* _Recorded data_
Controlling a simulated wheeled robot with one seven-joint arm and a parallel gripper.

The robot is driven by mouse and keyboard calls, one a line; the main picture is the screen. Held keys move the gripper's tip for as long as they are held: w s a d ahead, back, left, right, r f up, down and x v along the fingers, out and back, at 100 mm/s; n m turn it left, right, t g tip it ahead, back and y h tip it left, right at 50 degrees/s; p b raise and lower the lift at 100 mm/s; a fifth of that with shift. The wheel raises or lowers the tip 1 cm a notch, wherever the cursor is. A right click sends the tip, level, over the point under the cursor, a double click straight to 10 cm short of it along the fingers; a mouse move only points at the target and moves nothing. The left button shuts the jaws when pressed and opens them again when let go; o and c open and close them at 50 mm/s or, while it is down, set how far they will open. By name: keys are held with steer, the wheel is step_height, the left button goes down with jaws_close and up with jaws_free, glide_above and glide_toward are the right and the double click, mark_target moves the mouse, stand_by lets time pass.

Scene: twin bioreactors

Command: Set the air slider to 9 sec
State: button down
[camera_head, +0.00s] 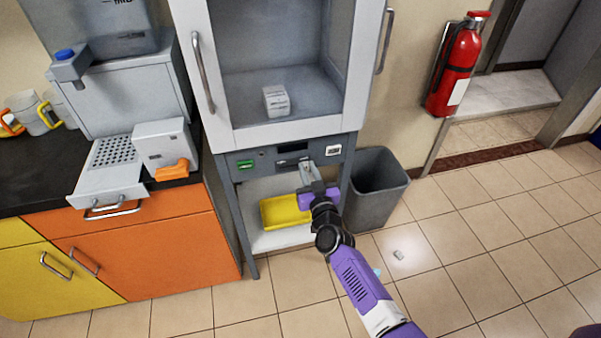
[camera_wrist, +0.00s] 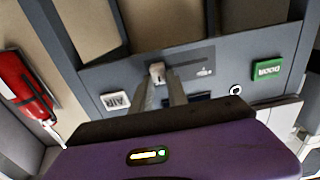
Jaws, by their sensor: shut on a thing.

* _What to produce_
Without the pictures, write out all of the material exactly.

* _Correct answer_
Controlling a simulated wheeled robot with one seven-joint arm and a parallel gripper.

The robot is driven by mouse and keyboard calls, one a line; the main picture is the screen. Held keys move the gripper's tip for as long as they are held: w s a d ahead, back, left, right, r f up, down and x v along the fingers, out and back, at 100 mm/s; n m turn it left, right, t g tip it ahead, back and y h tip it left, right at 50 degrees/s; p b raise and lower the lift at 100 mm/s; a fifth of that with shift. The wheel raises or lowers the tip 1 cm a notch, wherever the cursor is. A right click sends the tip, level, over the point under the cursor, a double click straight to 10 cm short of it along the fingers; a mouse move only points at the target and moves nothing. The left button shuts the jaws when pressed and opens them again when let go; o and c open and close them at 50 mm/s or, while it is down, set how far they will open. By name: keys are held with steer, the wheel is step_height, the left button goes down with jaws_close and up with jaws_free, glide_above and glide_toward are the right and the double click, mark_target moves the mouse, stand_by lets time pass.

Scene: twin bioreactors

Command: Set the air slider to 9 sec
State: button down
[camera_head, +0.00s] 
[camera_wrist, +0.00s] 
Jaws, by their sensor: shut on a thing.

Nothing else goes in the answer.